>> BEGIN Source data
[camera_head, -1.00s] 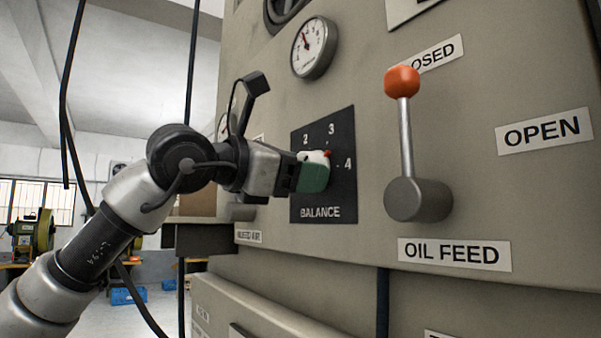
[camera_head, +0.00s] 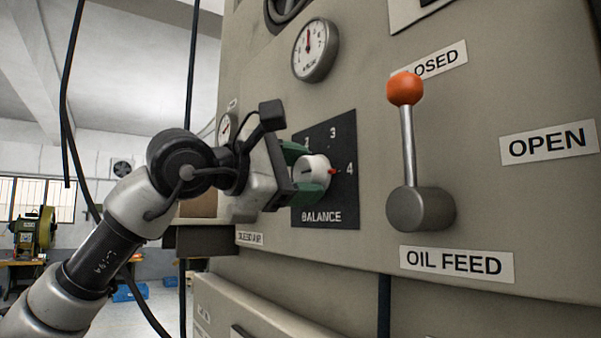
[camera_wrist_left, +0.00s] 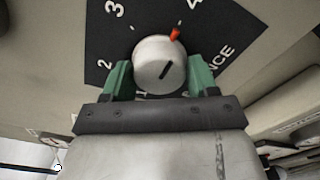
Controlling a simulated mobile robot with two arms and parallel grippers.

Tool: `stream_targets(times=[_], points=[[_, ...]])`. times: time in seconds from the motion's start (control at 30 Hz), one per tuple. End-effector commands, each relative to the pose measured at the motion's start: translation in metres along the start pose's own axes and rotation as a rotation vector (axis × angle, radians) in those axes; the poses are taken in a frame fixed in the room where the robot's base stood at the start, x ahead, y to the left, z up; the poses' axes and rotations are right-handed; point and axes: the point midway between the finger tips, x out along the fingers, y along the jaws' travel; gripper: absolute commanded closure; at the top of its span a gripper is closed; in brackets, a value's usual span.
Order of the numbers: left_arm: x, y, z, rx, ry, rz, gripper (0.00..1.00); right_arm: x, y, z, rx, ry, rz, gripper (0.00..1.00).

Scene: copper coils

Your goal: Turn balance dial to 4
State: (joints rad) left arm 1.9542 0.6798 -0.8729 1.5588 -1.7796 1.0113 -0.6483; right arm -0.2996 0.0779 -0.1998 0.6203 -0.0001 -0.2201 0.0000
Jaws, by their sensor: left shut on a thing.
>> END Source data
## Task prompt
Copy the material shown above in full and exactly. Skip the pictures.

## Solution for this task
[camera_head, -1.00s] 
[camera_head, +0.00s] 
[camera_wrist_left, +0.00s] 
Controlling a simulated mobile robot with two arms and parallel grippers.

Tool: `stream_targets(times=[_], points=[[_, ...]])`. times: time in seconds from the motion's start (control at 30 Hz), one per tuple. End-effector commands, each relative to the pose measured at the motion's start: translation in metres along the start pose's own axes and rotation as a rotation vector (axis × angle, radians) in those axes; the poses are taken in a frame fixed in the room where the robot's base stood at the start, x ahead, y to the left, z up; the poses' axes and rotations are right-handed; point and axes: the point midway between the finger tips, x out along the fingers, y along the jaws' travel; gripper: absolute commanded closure; at the top of its span a gripper is closed; in brackets, a value's usual span.
Order of the numbers: left_arm: x, y, z, rx, ry, rz, gripper (0.00..1.00); right_arm: x, y, z, rx, ry, rz, gripper (0.00..1.00).

Scene: copper coils

Your goal: Turn balance dial to 4
State: (joints rad) left arm 1.9542 0.6798 -0.8729 1.5588 -1.7796 1.0113 -0.6483; right arm -0.2996 0.0779 -0.1998 0.6203 -0.0001 -0.2201 0.0000
Jaws, by their sensor: left shut on a thing.

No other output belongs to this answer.